— Begin —
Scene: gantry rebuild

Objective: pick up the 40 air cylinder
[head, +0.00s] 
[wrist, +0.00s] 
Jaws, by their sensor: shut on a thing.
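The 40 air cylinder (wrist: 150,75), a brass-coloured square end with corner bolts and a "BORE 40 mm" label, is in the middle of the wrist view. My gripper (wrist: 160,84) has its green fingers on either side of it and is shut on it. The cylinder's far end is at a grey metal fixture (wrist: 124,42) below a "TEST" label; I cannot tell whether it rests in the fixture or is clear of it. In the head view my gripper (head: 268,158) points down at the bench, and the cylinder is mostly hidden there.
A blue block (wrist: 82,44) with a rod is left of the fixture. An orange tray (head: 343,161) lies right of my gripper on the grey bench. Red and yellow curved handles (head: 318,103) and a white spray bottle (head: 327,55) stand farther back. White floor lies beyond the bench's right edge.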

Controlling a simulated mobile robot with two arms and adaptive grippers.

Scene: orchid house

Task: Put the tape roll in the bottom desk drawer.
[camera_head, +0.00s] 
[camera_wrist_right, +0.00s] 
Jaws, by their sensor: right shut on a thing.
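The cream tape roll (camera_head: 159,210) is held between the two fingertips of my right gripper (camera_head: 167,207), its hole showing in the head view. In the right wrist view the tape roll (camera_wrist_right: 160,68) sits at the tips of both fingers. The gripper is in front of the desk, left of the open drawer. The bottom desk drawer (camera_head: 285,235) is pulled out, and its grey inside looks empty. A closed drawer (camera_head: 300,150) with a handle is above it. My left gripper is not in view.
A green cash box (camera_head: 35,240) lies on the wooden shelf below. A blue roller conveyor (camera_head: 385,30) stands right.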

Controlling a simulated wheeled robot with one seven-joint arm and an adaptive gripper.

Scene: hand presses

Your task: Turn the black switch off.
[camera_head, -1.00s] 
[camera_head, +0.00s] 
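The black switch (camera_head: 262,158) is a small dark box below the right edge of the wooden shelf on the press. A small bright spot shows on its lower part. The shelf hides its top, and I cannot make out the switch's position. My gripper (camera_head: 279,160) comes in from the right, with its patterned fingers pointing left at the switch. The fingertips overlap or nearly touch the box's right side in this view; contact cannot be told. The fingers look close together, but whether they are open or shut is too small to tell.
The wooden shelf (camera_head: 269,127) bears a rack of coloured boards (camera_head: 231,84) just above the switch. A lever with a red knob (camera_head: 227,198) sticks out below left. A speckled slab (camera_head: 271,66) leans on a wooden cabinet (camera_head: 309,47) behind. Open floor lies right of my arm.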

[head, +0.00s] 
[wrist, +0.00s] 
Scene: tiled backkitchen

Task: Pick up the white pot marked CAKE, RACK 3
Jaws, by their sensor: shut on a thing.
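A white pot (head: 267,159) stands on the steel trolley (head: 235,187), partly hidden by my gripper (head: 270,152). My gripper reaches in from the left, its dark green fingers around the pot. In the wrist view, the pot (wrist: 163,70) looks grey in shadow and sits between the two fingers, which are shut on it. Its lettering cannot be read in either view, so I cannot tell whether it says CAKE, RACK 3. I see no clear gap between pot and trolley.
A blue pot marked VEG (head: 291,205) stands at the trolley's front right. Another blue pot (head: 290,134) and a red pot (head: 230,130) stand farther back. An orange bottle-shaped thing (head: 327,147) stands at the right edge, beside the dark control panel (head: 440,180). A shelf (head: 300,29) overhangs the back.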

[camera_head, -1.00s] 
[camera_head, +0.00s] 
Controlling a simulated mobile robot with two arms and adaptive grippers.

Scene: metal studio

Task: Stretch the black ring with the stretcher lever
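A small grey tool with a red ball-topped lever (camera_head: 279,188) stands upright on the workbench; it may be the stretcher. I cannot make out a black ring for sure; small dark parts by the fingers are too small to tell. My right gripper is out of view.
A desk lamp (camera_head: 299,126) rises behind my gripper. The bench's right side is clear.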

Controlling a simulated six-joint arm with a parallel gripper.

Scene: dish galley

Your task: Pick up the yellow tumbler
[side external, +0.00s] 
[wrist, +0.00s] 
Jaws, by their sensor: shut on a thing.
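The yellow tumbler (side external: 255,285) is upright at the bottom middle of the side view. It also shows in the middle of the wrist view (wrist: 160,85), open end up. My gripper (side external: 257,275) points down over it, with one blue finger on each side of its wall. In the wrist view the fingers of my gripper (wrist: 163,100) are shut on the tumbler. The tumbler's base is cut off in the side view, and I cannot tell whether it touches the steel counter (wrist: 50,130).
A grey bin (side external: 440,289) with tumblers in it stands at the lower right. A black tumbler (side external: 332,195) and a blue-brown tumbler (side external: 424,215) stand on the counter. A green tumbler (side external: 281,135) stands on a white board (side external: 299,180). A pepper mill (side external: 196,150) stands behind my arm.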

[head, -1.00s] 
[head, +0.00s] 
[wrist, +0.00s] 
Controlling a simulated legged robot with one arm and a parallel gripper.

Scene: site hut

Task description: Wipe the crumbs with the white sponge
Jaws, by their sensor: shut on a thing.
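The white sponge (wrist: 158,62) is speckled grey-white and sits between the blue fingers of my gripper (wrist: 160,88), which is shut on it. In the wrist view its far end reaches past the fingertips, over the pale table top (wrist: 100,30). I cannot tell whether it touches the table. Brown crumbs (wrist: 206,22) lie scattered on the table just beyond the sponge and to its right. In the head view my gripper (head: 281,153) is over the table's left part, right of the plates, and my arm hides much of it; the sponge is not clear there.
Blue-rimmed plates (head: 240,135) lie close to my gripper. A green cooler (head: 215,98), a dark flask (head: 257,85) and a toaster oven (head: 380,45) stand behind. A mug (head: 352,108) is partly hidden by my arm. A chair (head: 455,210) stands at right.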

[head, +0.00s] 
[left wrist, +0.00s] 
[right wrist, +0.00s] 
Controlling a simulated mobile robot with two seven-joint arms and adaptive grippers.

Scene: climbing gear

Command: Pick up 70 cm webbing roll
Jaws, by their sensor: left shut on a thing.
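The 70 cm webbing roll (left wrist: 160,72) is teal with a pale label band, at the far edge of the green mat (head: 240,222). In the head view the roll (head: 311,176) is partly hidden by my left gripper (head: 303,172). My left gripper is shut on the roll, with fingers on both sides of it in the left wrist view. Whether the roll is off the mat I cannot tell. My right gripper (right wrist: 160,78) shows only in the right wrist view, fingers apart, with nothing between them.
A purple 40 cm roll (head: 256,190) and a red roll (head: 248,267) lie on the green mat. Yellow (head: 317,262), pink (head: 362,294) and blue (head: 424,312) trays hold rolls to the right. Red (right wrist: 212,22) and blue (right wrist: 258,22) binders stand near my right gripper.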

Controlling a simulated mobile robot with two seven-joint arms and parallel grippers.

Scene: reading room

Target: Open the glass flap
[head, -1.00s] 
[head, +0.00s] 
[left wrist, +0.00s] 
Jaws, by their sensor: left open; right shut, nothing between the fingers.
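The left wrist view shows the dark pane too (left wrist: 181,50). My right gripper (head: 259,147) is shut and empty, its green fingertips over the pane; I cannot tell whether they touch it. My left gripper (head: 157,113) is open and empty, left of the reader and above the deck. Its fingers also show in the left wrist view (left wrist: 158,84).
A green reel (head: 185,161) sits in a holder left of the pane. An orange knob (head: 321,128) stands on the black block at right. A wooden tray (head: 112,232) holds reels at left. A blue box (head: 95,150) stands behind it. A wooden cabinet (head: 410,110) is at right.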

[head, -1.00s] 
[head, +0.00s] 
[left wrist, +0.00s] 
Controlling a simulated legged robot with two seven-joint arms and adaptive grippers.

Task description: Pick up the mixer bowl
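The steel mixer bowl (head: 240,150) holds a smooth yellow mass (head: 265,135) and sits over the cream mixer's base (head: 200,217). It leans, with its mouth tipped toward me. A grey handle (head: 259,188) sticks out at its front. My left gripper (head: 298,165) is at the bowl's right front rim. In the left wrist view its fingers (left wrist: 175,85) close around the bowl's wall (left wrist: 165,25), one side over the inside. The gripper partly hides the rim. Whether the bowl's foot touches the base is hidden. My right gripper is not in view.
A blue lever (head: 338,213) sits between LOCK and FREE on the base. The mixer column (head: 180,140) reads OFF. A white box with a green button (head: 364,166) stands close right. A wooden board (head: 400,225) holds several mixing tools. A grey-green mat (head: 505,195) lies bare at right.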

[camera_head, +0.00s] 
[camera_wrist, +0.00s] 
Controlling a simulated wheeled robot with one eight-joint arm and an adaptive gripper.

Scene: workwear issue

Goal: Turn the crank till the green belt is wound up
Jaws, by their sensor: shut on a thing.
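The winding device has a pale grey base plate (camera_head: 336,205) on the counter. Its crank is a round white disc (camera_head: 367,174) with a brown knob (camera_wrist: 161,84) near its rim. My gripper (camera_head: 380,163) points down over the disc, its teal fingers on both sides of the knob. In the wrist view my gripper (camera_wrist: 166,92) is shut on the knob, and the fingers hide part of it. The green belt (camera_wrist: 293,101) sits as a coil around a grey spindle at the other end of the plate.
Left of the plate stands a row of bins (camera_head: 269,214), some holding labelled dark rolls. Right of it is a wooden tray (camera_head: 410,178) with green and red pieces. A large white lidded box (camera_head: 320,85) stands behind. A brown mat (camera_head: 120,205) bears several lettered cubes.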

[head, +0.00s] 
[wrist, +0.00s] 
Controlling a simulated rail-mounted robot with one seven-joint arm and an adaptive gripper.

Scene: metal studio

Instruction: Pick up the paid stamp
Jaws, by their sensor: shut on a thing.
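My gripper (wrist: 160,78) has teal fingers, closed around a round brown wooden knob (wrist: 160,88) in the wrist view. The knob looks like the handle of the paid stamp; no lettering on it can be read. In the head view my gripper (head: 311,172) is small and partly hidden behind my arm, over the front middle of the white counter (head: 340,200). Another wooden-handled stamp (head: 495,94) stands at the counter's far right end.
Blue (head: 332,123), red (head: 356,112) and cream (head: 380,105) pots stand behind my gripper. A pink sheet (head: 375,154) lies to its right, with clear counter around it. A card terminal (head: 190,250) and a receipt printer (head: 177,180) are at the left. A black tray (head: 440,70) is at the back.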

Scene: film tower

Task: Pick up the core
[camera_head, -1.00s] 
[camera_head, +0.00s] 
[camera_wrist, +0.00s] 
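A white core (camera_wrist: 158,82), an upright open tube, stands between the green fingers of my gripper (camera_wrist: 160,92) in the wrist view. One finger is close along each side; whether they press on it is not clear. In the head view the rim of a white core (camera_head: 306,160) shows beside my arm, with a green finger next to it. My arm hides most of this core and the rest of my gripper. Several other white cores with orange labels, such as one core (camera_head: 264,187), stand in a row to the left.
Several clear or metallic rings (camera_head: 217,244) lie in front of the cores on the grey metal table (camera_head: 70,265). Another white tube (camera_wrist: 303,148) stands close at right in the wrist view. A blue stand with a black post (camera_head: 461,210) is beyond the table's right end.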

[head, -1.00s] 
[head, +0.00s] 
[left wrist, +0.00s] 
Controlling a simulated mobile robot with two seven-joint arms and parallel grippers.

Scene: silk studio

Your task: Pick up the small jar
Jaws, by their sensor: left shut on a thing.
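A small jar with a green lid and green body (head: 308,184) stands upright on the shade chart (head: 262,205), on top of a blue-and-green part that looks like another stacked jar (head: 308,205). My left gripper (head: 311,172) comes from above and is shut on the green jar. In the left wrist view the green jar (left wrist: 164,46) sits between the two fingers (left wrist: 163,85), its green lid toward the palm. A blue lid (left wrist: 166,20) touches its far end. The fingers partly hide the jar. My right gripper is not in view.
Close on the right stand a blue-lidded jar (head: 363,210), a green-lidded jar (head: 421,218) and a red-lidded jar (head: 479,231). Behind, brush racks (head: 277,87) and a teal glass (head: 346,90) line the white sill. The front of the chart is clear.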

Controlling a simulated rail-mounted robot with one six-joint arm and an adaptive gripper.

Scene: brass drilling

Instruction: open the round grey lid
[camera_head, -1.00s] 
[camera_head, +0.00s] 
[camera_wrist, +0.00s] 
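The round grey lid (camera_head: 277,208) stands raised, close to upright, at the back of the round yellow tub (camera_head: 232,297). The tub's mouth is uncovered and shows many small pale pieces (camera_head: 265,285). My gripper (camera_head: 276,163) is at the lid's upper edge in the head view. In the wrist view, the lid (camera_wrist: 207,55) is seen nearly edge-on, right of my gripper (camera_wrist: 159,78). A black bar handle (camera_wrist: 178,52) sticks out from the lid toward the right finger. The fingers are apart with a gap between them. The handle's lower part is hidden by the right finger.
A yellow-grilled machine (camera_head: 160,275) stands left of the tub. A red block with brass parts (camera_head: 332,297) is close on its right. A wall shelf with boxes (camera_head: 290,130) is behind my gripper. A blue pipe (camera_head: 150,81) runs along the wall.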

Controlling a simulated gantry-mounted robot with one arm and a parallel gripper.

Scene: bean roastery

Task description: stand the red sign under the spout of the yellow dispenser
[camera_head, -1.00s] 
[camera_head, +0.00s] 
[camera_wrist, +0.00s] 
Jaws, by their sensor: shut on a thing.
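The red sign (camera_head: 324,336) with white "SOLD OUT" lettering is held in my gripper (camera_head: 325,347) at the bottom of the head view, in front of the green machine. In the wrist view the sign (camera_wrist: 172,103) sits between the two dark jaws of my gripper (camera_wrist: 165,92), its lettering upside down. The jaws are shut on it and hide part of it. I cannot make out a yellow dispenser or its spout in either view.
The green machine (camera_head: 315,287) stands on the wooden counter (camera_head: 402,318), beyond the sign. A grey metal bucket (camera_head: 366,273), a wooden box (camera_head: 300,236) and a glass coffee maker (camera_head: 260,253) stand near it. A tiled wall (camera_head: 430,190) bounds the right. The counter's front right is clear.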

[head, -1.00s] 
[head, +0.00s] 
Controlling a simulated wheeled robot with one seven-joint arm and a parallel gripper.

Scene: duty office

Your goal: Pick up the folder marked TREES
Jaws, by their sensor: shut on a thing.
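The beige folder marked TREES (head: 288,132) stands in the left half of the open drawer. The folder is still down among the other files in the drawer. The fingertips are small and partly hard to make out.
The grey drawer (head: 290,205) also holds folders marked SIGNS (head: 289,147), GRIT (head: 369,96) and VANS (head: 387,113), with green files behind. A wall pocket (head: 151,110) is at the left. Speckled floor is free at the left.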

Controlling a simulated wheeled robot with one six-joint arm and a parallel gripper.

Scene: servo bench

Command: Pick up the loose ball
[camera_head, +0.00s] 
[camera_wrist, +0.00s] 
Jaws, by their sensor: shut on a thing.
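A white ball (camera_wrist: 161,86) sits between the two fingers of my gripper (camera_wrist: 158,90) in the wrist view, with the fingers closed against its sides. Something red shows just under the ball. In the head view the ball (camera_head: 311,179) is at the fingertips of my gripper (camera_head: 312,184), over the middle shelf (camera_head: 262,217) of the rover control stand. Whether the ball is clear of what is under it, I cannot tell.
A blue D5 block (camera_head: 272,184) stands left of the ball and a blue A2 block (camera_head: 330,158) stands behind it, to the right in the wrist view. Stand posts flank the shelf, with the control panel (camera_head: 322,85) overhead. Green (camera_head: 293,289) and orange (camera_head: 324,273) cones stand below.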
— End —
SHORT PROBLEM - The answer should consist of the lines from the first line of the entries through the line with "[camera_wrist_right, +0.00s]", copied exactly.

SOLUTION -
Scene: gantry rebuild

Objective: pick up the 40 air cylinder
[head, +0.00s] 
[wrist, +0.00s] 
Jaws, by their sensor: shut on a thing.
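The 40 air cylinder (wrist: 150,75), a brass-coloured square end with corner bolts and a "BORE 40 mm" label, is in the middle of the wrist view. My gripper (wrist: 160,84) has its green fingers on either side of it and is shut on it. The cylinder's far end is at a grey metal fixture (wrist: 124,42) below a "TEST" label; I cannot tell whether it rests in the fixture or is clear of it. In the head view my gripper (head: 268,158) points down at the bench, and the cylinder is mostly hidden there.
A blue block (wrist: 82,44) with a rod is left of the fixture. An orange tray (head: 343,161) lies right of my gripper on the grey bench. Red and yellow curved handles (head: 318,103) and a white spray bottle (head: 327,55) stand farther back. White floor lies beyond the bench's right edge.

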Controlling a simulated mobile robot with two arms and adaptive grippers.

Scene: orchid house

Task: Put the tape roll in the bottom desk drawer.
[camera_head, +0.00s] 
[camera_wrist_right, +0.00s] 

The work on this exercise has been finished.